Ma la pulsione di morte si rende perfettamente manifesta fin dall’inizio, in una delle scene più potenti (e freudiane) del romanzo:
Finita la pioggia, si sdraiò bocconi sul prato. Inspirò l’odore della terra bagnata, dell’erba. Fece aderire bene il corpo al terreno e strofinò il volto sul suolo. Terriccio, foglie ed erba gli riempirono la bocca. Il volto si ricoprì di terra bagnata. Entrare nella terra, mormorò, farsi strada dentro il terreno. Per un po’ restò sdraiato così, immobile. Poi d’un tratto si accorse con stupore che il suo membro si era indurito per la prima volta da quando si era messo in cammino. Eiaculò subito. (p. 41)

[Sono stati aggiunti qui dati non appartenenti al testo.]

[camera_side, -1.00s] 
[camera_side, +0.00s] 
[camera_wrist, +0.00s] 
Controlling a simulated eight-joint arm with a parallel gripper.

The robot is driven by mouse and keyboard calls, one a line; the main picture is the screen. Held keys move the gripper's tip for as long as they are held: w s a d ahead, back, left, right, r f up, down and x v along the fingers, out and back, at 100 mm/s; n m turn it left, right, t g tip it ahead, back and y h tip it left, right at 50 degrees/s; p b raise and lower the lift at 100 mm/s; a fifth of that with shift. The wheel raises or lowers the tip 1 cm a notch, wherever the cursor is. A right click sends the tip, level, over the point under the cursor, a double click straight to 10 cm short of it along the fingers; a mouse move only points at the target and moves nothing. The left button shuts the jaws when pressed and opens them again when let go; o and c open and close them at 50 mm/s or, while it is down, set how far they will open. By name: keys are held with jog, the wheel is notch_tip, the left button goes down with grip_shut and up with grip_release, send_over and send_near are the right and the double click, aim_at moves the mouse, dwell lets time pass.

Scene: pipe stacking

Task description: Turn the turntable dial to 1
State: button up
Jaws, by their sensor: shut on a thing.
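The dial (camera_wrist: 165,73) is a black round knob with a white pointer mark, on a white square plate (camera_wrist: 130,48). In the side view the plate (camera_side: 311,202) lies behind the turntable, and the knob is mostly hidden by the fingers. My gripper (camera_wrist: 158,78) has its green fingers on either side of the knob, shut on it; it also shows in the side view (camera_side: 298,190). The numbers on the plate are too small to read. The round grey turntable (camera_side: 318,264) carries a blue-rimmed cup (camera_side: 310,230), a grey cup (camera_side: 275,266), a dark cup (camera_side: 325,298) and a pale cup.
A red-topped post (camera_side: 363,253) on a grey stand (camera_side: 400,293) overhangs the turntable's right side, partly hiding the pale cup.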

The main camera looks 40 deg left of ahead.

Il lettore, per tutto il libro, si ritrova suo malgrado a fare quello che tentano tutti i personaggi che incrociano il cammino di Erkan: attribuirgli un’identità, uno scopo, un copione, dei desideri, dei valori. Tutti questi personaggi pensano che Erkan debba volere ciò che tutti gli uomini all’interno della società vogliono: salute, soldi, cibo, vestiti puliti, un luogo dove vivere, stabilità, serenità; alla fine, viene attribuito, da un guerrigliero curdo, ad Erkan anche il desiderio di libertà, che può apparire come uno dei più basilari per l’uomo. Eppure, alla fine del libro, si è costretti ad accettare che queste categorie non sono che forzature, e che i desideri di Erkan sono in realtà volti a liberarsi di ogni categoria.
Solo la cancellazione totale dell’uomo, alla fine, permetterà al protagonista di aprirsi a una nuova, imperscrutabile, vita.